ABSTRACT

This chapter focuses on brokers and brokerage in the context of cross border smuggling or illicit trade. Drawing on illustrative case study material from the borderscapes of eastern and western Afghanistan, we shine a light on the lives of two brokers who act as go-betweens and gatekeepers in these complex and often conflictual transnational trading networks. One is a tribal broker in Nangarhar province on the Pakistan border, and another is an illicit trader in Nimroz province on the Iranian border. By focusing on their lives we aim to achieve two things: firstly, to present new empirical evidence on brokers, so as to better understand their lives, motivations, roles and effects – and in particular, how they adapted to border hardening and closures.
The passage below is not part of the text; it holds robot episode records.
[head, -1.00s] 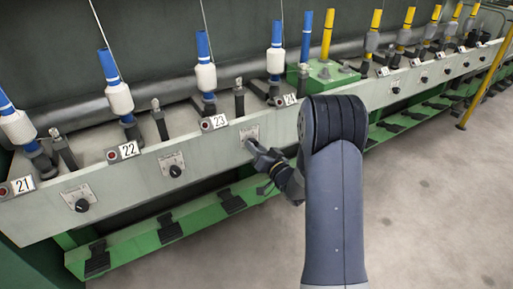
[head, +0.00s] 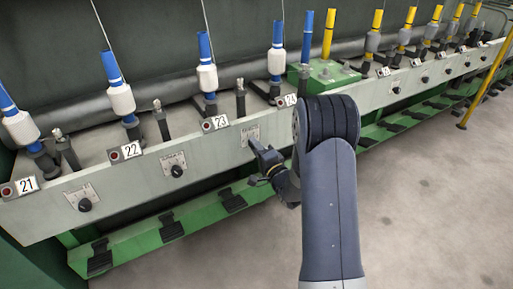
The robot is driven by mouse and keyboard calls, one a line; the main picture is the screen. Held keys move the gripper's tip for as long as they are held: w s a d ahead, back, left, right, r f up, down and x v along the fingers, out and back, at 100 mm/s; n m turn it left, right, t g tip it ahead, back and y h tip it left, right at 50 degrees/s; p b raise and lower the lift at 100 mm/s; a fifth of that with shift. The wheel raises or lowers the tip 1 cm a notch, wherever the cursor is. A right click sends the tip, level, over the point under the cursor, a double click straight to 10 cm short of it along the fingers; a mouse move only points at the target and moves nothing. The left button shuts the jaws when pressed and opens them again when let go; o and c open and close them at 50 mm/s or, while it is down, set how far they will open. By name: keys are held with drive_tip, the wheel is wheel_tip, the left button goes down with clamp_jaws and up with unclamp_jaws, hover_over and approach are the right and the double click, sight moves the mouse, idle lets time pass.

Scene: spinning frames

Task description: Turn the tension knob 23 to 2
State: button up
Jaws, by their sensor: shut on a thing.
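The label 23 (head: 221,122) is on the pale front rail, and a white dial plate (head: 250,133) shows to its right and a little lower. My gripper (head: 256,147) reaches in from the right at the spot just below this plate. It is shut on tension knob 23, which the fingers hide. The knob's pointer and its setting cannot be read. The numbers on the plate are too small to read.
Knob 22 (head: 177,170) and knob 21 (head: 84,205) sit on the same rail to the left. Spindles with white and yellow bobbins stand above it. A green lower beam (head: 190,222) with black pedals runs below. The grey floor (head: 430,220) is clear.

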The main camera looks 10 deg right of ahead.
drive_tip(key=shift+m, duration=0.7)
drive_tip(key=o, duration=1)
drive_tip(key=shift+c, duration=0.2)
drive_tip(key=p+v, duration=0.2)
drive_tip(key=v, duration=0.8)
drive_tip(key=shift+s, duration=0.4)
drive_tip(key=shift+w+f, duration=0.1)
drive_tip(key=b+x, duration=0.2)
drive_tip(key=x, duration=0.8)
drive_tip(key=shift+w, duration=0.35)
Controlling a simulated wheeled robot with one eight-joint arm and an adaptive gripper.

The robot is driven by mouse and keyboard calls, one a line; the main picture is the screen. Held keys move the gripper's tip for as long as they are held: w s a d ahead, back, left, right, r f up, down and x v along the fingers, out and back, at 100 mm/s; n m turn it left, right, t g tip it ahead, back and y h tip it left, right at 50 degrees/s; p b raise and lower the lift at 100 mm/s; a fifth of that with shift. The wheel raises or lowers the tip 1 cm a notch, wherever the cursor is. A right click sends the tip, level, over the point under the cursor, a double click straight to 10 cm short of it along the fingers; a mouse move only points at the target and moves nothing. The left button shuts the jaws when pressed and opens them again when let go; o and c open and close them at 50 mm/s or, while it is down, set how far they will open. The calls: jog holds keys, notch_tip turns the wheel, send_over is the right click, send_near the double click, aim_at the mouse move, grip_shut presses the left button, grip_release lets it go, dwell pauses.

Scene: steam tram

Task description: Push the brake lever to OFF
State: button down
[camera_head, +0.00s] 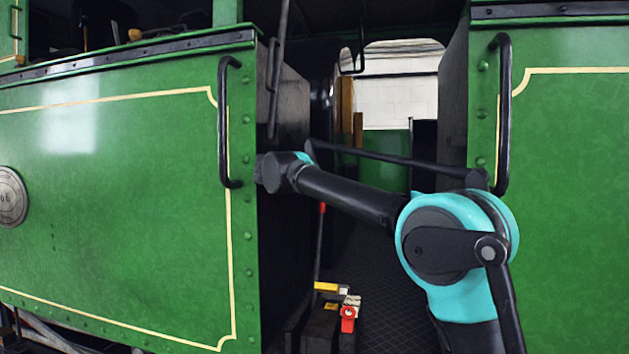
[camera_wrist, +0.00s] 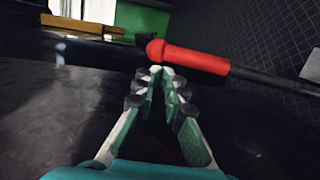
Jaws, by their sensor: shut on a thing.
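The brake lever is a dark rod with a red grip (camera_wrist: 192,59) that ends in a rounded knob. In the wrist view it runs from the upper middle toward the lower right. My gripper is hidden there behind the green side panel (camera_head: 130,180). Which position the lever is in cannot be read.
Black handrails (camera_head: 226,120) stand on both sides of the doorway. A dark bar (camera_head: 400,160) crosses the doorway near my arm. At the lever's foot are a yellow piece (camera_head: 327,287) and a red piece (camera_head: 348,318).

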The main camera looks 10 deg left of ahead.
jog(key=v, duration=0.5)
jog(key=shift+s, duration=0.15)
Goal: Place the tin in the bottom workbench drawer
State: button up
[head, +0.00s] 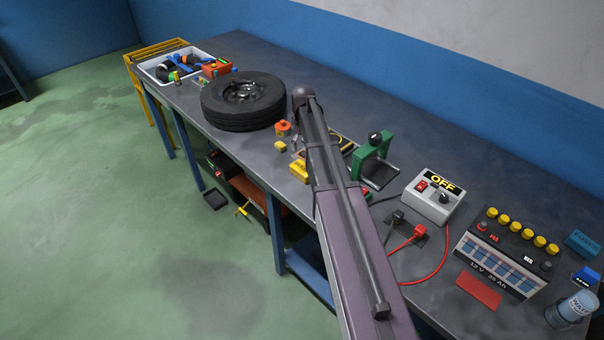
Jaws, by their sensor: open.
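My arm reaches from the bottom edge up over the workbench (420,150), and its dark joint is beside the tyre. My gripper does not show; the arm may hide it. I cannot pick out the tin for certain. Small yellow and orange items (283,128) lie left of my arm, and a yellow block-like item (300,170) is partly covered by the arm. No workbench drawer shows clearly; the space under the bench is dark and partly hidden. A blue panel or shelf (305,274) is low under the bench, left of my arm.
On the bench are a black tyre (243,101), a white tray (150,68) of tools, a green stand (372,155), a grey switch box (433,198), a battery (500,262) and a water container (572,308). A black tray (215,199) lies low beside the bench. Green floor at left is open.

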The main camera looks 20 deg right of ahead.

Specifically, we explore the positionality of brokers in terms of their personal backgrounds, their ability to straddle lifeworlds, the ‘deal spaces’ they occupy, the resources and commodities they move, and the key pathways, corridors and choke points that channel and direct trade flows. We also examine the dynamics of brokerage, including the ways that brokers find solutions or ‘fixes’ to problems but rarely resolve them, and how brokers adapt to (or fail to adapt to) moments of rupture in fluid trading environments. Finally, we reveal the effects of brokerage in terms of how brokers cumulatively shape the ways in which states and markets function in marginal frontier and borderland environments. Though their agency is circumscribed, brokers are not merely mediators; they play a role in transforming and reconfiguring connections and relationships within political and market systems.